Vice-President, Copy Director
interviewed in 1968


chuukyuu When was it that you established this agency?


Mr.McCabe We started it on May 1st of 1967.


chuukyuu How and when did you, Mr. Scali and Mr. Sloves come to know each other?


Mr.McCabe First of all, it is important to know that there were more than three of us. Five of us started the agency. Scali, McCabe, Sloves, Hultgren and Pesky. We did not need five people to start the agency. But the current trend is to start with an art director, a writer and an account man. And that is fine if you're going to be just a "creative agency" and make nice ads, but there is more to advertising than that. So one of our men was heavily involved in research and another one in the marketing of consumer packaged goods products.
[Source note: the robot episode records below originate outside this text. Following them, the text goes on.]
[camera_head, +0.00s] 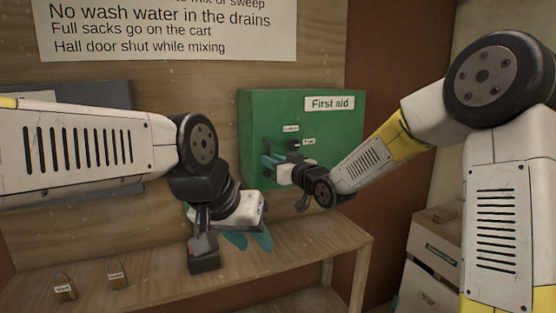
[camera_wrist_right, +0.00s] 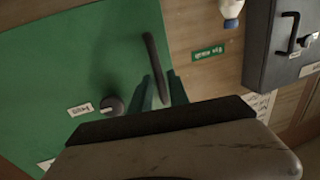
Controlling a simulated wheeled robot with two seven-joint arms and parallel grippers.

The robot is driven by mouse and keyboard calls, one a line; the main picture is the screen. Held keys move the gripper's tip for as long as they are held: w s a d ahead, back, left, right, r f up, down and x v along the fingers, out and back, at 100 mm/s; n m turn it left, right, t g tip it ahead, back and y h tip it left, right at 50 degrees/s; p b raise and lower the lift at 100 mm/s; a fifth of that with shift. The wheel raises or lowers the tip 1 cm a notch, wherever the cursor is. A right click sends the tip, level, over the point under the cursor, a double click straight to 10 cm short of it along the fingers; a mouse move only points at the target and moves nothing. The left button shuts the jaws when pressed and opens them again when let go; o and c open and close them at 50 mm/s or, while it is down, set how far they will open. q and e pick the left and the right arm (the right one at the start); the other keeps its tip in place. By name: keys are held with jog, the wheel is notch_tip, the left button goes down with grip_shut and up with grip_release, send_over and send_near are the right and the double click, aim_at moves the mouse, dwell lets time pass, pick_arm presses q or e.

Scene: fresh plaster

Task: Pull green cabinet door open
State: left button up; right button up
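The green cabinet (camera_head: 340,120), marked "First aid", hangs on the wood wall, and its door looks shut. Its dark bar handle (camera_wrist_right: 152,55) shows in the right wrist view, beside a round dark knob (camera_wrist_right: 111,105) with a small label. My right gripper (camera_head: 268,161) is at the left part of the door. In the right wrist view its teal fingers (camera_wrist_right: 160,92) stand apart, one on each side of the handle's near end; contact cannot be told. My left gripper (camera_head: 250,239) hangs lower, over the bench, its teal fingers apart and empty.
A wooden bench (camera_head: 310,245) runs below the cabinet, with two labelled padlocks (camera_head: 64,288) (camera_head: 117,276) at its left. A grey cabinet (camera_wrist_right: 285,50) hangs left, partly behind my left arm in the head view. Boxes (camera_head: 433,255) stand at the right.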

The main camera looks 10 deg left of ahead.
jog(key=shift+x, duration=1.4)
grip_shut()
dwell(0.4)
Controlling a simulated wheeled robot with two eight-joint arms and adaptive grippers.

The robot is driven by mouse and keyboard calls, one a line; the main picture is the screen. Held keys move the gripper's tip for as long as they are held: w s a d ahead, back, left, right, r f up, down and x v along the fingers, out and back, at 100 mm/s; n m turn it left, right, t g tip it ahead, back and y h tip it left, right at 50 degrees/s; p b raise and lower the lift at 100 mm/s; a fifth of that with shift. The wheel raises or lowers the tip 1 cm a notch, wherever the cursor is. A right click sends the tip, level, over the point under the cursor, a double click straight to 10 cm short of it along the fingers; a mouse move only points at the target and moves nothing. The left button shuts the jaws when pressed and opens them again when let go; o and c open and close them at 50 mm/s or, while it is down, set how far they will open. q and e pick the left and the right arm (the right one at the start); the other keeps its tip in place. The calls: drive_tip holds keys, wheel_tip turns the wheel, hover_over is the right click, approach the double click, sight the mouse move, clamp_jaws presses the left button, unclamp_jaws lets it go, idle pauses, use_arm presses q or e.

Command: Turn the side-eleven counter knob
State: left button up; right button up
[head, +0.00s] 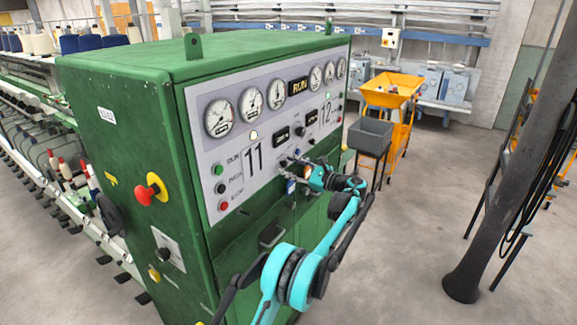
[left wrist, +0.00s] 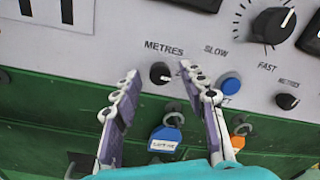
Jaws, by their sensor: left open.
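The green machine's grey control panel (head: 237,185) has a side marked 11 and a side marked 12. In the left wrist view a small black knob (left wrist: 160,74) sits under the word METRES, near the edge of the 11 label (left wrist: 58,12). My left gripper (left wrist: 156,76) is open, with one fingertip on each side of this knob. The fingers look apart from the knob; whether either touches it is unclear. In the head view my left gripper (head: 289,166) is at the panel right of the 11 and hides the knob. My right gripper is not in view.
A larger SLOW/FAST knob (left wrist: 273,25), a blue button (left wrist: 229,86) and another METRES knob (left wrist: 287,101) lie right of the fingers. A blue padlock (left wrist: 166,136) hangs below. A red stop button (head: 147,193) is on the cabinet side. A yellow cart (head: 391,92) stands behind.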

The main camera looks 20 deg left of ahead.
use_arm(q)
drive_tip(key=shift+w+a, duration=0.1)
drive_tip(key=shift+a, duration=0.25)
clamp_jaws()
So we then had not only two creative people but a good account man, a marketing man and a combination research and media man, which is what an advertising agency needs anyway.


chuukyuu What made you five make up your minds to establish your own agency? Is there any episode about how you came to decide on your new start?


Mr.McCabe That is a hard one. Actually it was not my idea. I was plodding along over at Carl Ally and I was pretty happy. I had thought about it but I never had the opportunity. And actually it was Hultgren, Pesky and Sloves who had the idea. They approached me and all of a sudden there we were. There were six months of indecision and talking.


It is not something that we just jumped into. There was a lot of work and thinking involved because once you do it, you can't always say,


"Well if it doesn't work out you can always go back to work for some-one else." There would be no problem getting a job, but anybody who wants to go out and do it, is not the kind of guy who wants to go backto work for someone else once he's tried. So you have to be very careful.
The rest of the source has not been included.